The men's lightweight coxless four Penrith Cup triumph — Victoria's first since 1995 — came on the back of a national championship win for McNamara and his crew of James Crouch, Red Matthews and Jayden Grey at the same regatta.
“I noticed that there was three other blokes in Victoria who were all pretty strong lightweights and I thought if we were ever going to win the Penrith Cup this was going to be the year,” McNamara said.
“So I kept going and got us all together and went from there.
“I was coming to the pointy end of my rowing and if I had put the oar up then it would have been finishing on a pretty sour note.
“I was stoked I could get a bit of a fairytale ending and have that as a final win.
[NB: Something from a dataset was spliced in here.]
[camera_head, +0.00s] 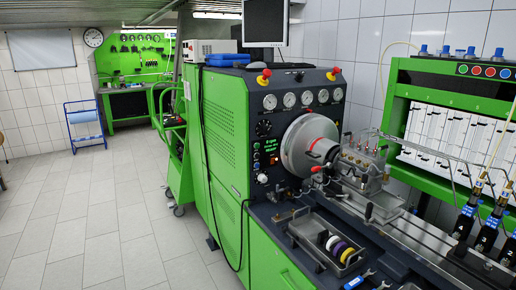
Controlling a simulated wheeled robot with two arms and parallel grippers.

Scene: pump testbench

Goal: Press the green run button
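The pump testbench (222,119) is a large green and dark grey machine in the middle of the view. Its dark front panel carries a column of small round buttons (256,155) left of the big grey disc; some look green, but they are too small to tell which is the run button. A lit green readout (271,143) is beside them. Neither of my grippers is in view, and nothing of mine visibly covers the panel.
Red emergency knobs (334,72) sit on top of the panel. A metal pump (362,167) is mounted right of the disc. A tray (325,241) with coloured rings lies in front. A green trolley (177,150) stands left of the bench. The tiled floor (100,220) at left is clear.
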I'm probably going to look back and feel that the best two wins of my career probably came in my last two races.
“Even just the race itself, I was really happy with how it went and how it all ended, so I was able to walk away from the sport at that level on a high note.”
It also earned the crew the Victorian Sporting Team of the Year gong at the Leader Local Sports Star awards.
“It was a big year and a big 12 months leading into that one,” he said.
“It was really good, it was a good month or two after the race and it was a nice little reminder of it.
“It was a good night at the MCG and good bonding with the boys afterwards.
“We weren't too sure heading into it, we knew we had been nominated by Rowing Victoria, but as the night went on we couldn't see many other teams there. We quickly realised once we saw that it looked like only the winners in each category were there as they were getting called out that we might be in with a pretty good chance.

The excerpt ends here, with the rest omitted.